Carbon accounting has moved from the margins of corporate responsibility to the center of business strategy. With global greenhouse gas emissions required to fall by 43% by 2030 to meet the 1.5°C goal—and atmospheric CO₂ levels already at a record 420 ppm—regulators, investors, and customers are demanding accountability that spans the entire value chain. For most companies, Scope 3 emissions account for over 70% of their total footprint, and in sectors such as aviation, this figure rises to 90–95%.
Our Carbon Reporting Readiness Survey highlights the gap between ambition and readiness: nearly 50% of firms find Scope 3 reporting highly challenging, 47% cite limited expertise, and 44% point to tool costs as a barrier. Most still rely on ERP extensions (31.6%) or spreadsheets (24.6%), while only 10.5% use AI or automation. This leaves carbon reporting fragmented and compliance-driven rather than strategic.
Yet, technology is changing the equation. Platforms like Bharat Carbon leverage AI, IoT, and MRV systems to deliver up to 95% greater accuracy, 70% fewer errors, and 50% faster reporting cycles, while enabling firms to benchmark performance, model net-zero pathways, and unlock financing opportunities.

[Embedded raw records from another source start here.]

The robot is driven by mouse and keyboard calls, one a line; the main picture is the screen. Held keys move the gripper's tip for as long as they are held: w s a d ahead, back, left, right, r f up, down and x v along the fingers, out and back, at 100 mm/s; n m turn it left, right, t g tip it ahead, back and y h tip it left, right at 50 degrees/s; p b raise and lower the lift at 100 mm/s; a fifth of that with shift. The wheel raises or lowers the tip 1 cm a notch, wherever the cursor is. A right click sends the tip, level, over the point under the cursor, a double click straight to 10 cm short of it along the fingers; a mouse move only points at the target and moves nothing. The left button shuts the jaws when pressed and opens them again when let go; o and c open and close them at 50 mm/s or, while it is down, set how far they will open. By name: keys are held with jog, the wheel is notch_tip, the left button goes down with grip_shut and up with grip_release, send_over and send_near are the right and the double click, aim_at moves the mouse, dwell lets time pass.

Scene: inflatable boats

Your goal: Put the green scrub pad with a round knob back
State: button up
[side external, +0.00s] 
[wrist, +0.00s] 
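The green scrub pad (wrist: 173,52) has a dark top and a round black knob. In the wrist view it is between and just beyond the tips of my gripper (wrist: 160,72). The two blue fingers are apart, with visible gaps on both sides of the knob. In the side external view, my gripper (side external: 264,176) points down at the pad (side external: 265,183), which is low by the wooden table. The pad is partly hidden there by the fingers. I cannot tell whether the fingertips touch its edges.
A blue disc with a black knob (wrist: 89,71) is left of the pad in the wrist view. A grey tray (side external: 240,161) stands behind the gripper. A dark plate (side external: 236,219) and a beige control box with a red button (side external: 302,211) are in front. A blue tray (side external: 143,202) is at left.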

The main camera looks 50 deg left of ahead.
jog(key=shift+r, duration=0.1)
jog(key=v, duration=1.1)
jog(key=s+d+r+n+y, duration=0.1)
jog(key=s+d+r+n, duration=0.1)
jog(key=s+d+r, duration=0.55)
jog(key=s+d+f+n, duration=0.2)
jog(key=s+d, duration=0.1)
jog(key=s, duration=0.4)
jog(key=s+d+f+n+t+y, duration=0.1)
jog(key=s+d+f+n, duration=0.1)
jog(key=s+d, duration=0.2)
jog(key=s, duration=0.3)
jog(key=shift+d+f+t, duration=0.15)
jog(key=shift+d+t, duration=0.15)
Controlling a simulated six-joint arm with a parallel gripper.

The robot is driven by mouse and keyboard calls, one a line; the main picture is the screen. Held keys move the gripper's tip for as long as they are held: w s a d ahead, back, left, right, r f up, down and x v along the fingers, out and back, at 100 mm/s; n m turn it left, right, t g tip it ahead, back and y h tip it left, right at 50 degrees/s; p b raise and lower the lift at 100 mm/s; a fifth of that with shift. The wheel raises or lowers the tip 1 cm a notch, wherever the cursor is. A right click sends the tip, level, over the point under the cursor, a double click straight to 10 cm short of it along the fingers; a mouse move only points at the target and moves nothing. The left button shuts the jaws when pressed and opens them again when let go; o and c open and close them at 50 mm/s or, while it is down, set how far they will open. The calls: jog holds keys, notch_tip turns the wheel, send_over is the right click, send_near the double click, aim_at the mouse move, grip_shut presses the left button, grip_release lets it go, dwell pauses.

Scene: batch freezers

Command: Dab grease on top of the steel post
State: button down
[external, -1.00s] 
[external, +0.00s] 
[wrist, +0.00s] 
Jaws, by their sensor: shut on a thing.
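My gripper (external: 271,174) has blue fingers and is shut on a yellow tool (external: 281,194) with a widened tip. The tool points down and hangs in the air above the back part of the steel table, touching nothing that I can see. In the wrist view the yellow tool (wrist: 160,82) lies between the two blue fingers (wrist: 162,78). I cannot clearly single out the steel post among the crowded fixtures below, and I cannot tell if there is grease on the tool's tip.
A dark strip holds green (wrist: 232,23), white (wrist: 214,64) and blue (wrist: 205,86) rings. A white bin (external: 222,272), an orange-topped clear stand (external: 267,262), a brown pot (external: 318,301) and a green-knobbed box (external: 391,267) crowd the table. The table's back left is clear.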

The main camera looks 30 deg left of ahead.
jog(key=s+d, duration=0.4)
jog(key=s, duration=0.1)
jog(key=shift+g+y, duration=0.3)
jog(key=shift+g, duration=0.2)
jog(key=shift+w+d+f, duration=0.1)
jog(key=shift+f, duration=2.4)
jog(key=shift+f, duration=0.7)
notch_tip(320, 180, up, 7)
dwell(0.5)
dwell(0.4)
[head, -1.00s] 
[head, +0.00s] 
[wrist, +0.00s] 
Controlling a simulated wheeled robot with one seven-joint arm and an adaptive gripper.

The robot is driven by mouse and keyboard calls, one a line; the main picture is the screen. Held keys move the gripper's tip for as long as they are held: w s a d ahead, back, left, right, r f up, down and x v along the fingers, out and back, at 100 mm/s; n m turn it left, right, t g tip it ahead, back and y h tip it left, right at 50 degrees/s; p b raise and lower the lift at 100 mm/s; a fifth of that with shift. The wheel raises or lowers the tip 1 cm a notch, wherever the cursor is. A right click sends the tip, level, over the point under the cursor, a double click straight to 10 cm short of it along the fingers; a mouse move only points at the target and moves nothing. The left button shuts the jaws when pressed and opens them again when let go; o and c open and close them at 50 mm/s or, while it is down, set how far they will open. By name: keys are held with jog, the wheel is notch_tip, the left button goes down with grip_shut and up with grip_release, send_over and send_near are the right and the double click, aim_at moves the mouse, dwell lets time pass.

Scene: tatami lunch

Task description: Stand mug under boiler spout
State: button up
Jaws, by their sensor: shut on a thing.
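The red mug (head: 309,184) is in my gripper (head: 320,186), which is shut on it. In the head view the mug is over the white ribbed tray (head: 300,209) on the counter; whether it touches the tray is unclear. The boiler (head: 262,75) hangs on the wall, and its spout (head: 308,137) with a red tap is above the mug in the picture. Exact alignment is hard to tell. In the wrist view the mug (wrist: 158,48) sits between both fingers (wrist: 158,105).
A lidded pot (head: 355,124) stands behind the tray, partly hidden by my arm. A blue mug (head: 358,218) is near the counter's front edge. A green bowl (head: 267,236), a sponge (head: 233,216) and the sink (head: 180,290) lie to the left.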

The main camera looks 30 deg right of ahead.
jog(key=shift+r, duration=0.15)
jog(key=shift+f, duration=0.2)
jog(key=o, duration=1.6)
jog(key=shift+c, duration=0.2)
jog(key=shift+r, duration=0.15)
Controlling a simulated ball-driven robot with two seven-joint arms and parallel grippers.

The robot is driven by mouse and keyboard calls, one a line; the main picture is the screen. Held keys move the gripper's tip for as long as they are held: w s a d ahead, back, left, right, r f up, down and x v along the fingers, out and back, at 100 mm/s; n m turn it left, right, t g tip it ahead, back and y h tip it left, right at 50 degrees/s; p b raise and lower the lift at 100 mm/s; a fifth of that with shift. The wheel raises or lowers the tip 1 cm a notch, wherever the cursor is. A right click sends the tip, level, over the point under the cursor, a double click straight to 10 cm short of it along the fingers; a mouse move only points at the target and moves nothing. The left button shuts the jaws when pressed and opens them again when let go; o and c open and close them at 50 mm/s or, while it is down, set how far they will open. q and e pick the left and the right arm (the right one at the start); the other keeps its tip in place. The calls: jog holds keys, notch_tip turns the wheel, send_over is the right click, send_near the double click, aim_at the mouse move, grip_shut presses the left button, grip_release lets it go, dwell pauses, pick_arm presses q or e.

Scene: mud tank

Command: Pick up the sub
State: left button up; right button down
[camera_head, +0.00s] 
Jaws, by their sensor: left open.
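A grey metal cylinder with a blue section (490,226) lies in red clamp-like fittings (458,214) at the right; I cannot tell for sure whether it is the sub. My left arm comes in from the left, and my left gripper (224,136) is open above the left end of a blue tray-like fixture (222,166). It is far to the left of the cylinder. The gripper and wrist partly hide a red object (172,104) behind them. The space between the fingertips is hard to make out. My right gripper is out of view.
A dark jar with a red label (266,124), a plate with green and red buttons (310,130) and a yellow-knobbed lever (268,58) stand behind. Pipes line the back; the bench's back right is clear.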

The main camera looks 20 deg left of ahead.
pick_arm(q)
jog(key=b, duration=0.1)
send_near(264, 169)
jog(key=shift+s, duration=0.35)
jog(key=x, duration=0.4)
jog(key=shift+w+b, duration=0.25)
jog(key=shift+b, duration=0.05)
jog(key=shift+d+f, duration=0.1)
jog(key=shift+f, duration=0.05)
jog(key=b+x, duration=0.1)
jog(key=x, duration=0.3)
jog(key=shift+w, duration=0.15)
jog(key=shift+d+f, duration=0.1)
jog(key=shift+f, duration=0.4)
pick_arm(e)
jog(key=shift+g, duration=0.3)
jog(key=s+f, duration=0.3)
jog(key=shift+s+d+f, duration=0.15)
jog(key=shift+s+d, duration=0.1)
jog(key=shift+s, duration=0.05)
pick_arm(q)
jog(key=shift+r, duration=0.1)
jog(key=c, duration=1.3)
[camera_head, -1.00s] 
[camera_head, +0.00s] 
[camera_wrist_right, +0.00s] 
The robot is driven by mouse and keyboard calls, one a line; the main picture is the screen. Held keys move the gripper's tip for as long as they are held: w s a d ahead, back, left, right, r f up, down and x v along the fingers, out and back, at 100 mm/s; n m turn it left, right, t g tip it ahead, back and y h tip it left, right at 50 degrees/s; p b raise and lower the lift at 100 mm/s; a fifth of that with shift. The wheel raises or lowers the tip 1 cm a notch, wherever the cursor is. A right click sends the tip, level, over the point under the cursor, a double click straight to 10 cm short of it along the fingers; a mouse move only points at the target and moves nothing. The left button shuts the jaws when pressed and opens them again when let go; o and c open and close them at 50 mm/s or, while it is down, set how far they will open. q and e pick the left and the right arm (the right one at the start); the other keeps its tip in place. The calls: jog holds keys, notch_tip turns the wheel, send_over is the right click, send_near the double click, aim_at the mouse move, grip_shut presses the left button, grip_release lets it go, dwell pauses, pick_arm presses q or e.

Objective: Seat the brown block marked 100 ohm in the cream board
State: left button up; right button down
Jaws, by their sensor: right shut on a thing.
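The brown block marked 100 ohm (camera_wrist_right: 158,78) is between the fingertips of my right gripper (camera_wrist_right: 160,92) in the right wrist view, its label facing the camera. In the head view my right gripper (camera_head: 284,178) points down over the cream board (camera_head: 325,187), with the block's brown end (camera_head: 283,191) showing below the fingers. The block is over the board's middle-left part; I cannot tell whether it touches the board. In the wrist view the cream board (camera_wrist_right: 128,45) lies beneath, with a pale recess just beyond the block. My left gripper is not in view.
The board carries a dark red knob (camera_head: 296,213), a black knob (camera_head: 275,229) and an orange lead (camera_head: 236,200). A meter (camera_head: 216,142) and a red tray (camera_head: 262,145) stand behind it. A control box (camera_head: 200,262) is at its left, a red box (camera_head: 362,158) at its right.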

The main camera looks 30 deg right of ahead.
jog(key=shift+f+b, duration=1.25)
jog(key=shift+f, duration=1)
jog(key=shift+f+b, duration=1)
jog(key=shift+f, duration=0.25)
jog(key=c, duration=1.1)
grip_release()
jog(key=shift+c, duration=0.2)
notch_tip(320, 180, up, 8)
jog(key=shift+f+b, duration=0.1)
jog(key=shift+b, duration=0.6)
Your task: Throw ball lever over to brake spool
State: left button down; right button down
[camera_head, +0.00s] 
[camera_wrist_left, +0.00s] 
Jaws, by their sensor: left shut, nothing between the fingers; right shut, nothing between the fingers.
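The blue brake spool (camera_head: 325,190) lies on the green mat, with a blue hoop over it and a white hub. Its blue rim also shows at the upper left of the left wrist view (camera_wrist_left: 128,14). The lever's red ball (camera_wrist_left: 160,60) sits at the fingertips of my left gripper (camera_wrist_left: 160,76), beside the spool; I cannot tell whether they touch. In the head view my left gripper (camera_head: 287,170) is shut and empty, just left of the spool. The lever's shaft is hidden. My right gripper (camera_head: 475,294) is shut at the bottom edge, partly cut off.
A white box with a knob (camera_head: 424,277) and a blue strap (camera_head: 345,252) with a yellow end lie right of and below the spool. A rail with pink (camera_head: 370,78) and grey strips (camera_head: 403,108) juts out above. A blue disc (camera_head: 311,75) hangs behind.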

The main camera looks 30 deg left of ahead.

The business case is already evident. Sixty percent of surveyed firms report stronger customer trust, and 47% note an improvement in investor confidence. More than half rated the business value of carbon reporting 4 or 5 out of 5, signalling its evolution from a regulatory obligation into a source of competitive advantage. As India pursues its 2070 net-zero goal and introduces mandatory schemes like the Carbon Credit Trading Scheme, carbon accounting will become the backbone of corporate resilience. Companies that embrace credible measurement, transparent reporting, and digital innovation today will not only meet disclosure mandates but also secure capital, build trust, and lead in the global low-carbon transition.